Real Estate / Houses

A Seller of Gryphon Grotesquerie: George Sellers

BY Pamela Kripke // 12.01.13

George Sellers sits in his Exposition Avenue pied-à-terre in Dallas amongst his gilded bugs and octahedrons, goat-footed desks and zinc white tree twigs, contemplating the route from then to now. “It is circuitous,” says the artist the day before heading to New York to install a sculptural extravaganza at the Paramount Hotel’s Diamond Horseshoe,

the fabled 1930s cabaret currently undergoing a $20 million restoration. “Circuitous, at best.”

Sellers’ designs for the nightclub — a 13-foot jewel encrusted ceiling medallion of resin, wood and steel; an entire room of backlit carved paraffin panels; and a gold-leaf proscenium — arrived on West 46th Street ahead of time, in pieces, as much of his work does. For his clientele (Van Cleef & Arpels, Bergdorf Goodman, Barneys New York), Sellers and his Dallas-based team of four or so fabricate decorative art, sculpture and architectural ornament, ship it from his Oak Cliff studio and follow it like transplant surgeons, infusing high-profile spaces with imagination, wit and a touch of the fantastical. The starburst ceiling embellishment was inspired by Bernini’s Ecstasy of St. Teresa, in which an angel pierces the saint’s heart with a fire-tipped spear, sending her into spiritual bliss.

“My eye is drawn to Renaissance decoration and Rococo, and I do love clean and modern, too. I exist between those; it’s all in the middle,” says Sellers, who studied classical sculpture at Studio Art Centers International in Florence after college. “I also love silly carving, like acanthus leaves, and am always drawn to figurative embellishment, the crazier the better.” His work, which also includes collections of home decoration, mystical creatures and tree stumps, is carved from clay, molded in sustainable rubber and cast in plaster. “These pieces are extremely intricate and meticulously crafted, a mix of grotesquerie and beauty,” says Jeffrey Lee, owner of Grange Hall, which carries select limited-edition pieces.

george-sellers
Cast plaster male torso is a detail on a console table.

Despite characterizing his professional route as roundabout, Sellers, 48, seems to have navigated a perfectly direct artistic trajectory — one that has trusted his talent and temperament and recognized possibility in himself, his medium and his environment.

A gully creek cut through his family’s property in Healdton, Oklahoma. As a child, Sellers found himself playing in it, carving the white clay at the bottom of the ditch. “It was a very isolated southern oil town,” he says. “I was the youngest of five, and they all took off and left me in the country. I was usually by myself in the creek.” He knew early on, however, that geography wouldn’t be a barrier.

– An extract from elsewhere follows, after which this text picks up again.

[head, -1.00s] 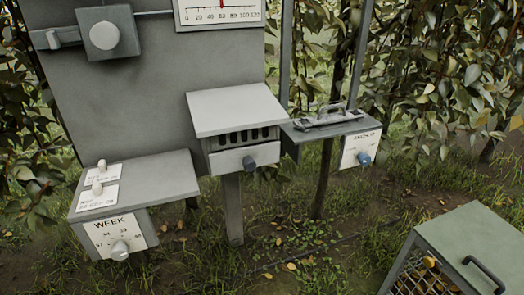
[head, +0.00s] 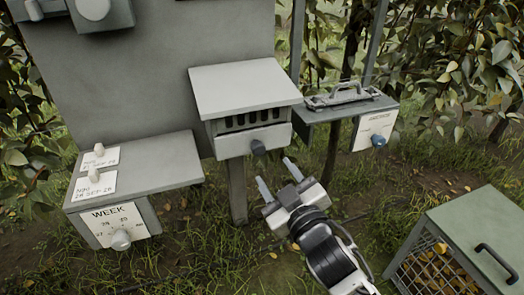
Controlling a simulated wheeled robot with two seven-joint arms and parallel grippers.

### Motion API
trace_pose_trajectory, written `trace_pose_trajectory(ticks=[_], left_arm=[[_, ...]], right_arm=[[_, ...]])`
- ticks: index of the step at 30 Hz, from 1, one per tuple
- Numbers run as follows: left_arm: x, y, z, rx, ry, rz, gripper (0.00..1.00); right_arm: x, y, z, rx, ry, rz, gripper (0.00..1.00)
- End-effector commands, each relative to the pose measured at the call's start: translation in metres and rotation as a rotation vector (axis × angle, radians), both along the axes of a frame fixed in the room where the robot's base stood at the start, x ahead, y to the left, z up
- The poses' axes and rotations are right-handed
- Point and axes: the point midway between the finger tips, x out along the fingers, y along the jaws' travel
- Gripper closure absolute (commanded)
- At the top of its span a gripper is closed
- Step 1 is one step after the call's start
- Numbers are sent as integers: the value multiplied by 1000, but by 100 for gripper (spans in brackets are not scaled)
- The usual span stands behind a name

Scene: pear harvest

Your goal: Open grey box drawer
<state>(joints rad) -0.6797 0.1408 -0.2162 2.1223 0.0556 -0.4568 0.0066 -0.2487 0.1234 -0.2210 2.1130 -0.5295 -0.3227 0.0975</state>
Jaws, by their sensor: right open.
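The grey box (head: 245,88) has a sloped pale lid and a slotted front, and it stands on a post in the middle of the head view. Its drawer front (head: 233,145) is below the slots and carries a dark round knob (head: 258,147). The drawer looks shut. My right gripper (head: 276,173) comes up from the bottom right. Its two fingers are apart and empty, just below and in front of the knob, and do not visibly touch it. My left gripper is not in view.
A grey shelf box with a WEEK dial (head: 120,238) stands at the left. A shelf with a metal clamp (head: 342,95) and a blue-knobbed panel (head: 376,128) is at the right.

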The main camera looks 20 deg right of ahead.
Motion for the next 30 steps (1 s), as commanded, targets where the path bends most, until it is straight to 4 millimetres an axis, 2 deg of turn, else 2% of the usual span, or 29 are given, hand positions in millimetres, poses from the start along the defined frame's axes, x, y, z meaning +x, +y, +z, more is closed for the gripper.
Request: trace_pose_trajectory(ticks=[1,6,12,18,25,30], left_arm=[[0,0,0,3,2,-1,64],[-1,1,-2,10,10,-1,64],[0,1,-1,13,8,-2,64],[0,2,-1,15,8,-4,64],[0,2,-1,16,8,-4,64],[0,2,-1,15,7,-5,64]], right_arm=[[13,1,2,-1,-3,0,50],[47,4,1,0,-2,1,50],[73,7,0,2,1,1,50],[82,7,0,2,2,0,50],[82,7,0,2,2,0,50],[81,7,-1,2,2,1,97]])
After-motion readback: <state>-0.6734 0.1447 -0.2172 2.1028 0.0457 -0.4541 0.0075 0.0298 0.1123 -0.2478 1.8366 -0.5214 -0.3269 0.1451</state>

He rises from the sofa and retrieves a book from a wall of shelves dotted with plaster hands, branches, sea creatures and other feats of whimsy: Thorpe by Mary Dutton, published in 1967 and signed by “Aunt Fudge,” who was known for hanging Christmas balls from her ears and spraying her hair silver. “My aunt showed me that you can do something here in this little town and make an impact,” Sellers says.

In the ’90s, after returning to Texas from Italy, where he sculpted in marble, Sellers found representation for his work and

Anatomically accurate resin-and-metal wasp dangles in front of a plaster wall that divides original space. Wasp $3,800, at Grange Hall.
Anatomically accurate resin-and-metal wasp dangles in front of a plaster wall that divides original space. Wasp $3,800, at Grange Hall.

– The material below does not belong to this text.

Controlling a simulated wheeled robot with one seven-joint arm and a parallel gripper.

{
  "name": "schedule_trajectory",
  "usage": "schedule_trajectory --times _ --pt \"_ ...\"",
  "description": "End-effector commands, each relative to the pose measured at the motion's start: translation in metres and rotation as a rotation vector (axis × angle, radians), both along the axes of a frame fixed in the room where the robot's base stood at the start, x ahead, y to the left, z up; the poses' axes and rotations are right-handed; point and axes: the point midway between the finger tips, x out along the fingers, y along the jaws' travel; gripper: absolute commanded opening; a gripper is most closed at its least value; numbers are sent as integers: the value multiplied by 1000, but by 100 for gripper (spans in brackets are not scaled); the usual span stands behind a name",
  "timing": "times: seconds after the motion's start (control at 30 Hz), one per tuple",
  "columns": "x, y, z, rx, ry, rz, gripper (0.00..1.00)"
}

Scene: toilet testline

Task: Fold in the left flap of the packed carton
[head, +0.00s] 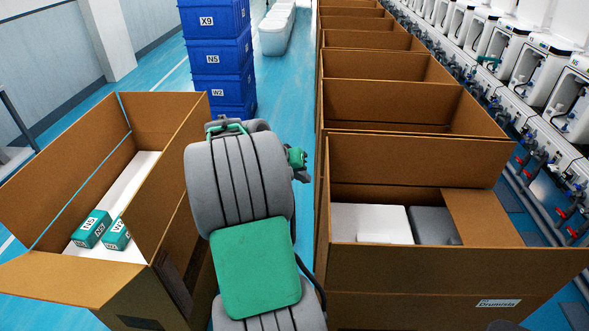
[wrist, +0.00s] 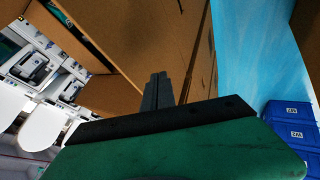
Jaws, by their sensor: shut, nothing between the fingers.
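The packed carton (head: 430,285) stands at the near right in the head view. Inside it lie a white item (head: 370,217) and a grey item (head: 432,225). Its right flap (head: 490,215) lies folded in over the contents. Its far flap (head: 420,163) stands up. Its left flap (head: 322,195) shows as a narrow upright strip, seen nearly edge-on. My gripper (wrist: 158,76) is shut and empty in the wrist view, close to brown cardboard; I cannot tell whether it touches. In the head view my arm hides the fingers.
An open carton (head: 30,275) with teal boxes (head: 92,228) stands at the left. Stacked blue crates (head: 220,55) stand behind my arm. More open cartons (head: 390,100) line up behind the packed one. White toilets (head: 545,70) and pipework run along the right. Blue floor shows between the carton rows.

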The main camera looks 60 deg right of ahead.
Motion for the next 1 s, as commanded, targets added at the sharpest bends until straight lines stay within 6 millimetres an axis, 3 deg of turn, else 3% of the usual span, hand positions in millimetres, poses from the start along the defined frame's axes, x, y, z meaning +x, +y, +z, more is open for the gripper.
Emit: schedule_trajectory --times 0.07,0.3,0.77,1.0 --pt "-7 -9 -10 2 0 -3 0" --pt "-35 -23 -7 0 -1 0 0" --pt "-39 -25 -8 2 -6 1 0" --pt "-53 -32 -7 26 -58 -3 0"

developed a base of collectors. In time, he tired of the patron relationship and the emotional demands that it produced. His “angsty figures” —powerful renderings of the human form — are central to his identity as an artist but have given way to less personal work that allows him to be more removed.

“His ideas fly out of his head so fast, you have to be ready to catch them,” says nephew and head fabricator Ely Sellers, who began as an apprentice eight years ago. “I never went to college and was working at a restaurant. He said, ‘Hey, you can live with me and work with me.’ I jumped on it. It’s a slow climb, and I’m still growing. But I’ve always believed in him.” The two collaborate on all projects, including an upcoming furniture collection for Neiman Marcus; a zoo-full of plaster animals, available at Grange Hall in Dallas; and a 4-foot-tall spider for Bergdorf’s Christmas window, the fourth that they’ve done. “It will be covered in one-eighth-inch-long quartz crystals,” says Ely, “so it looks hairy.”

Sellers likes to stand out on the street when such a window is complete. “I get the same joy as I did when I opened an exhibition,” he says. “It’s like public art.”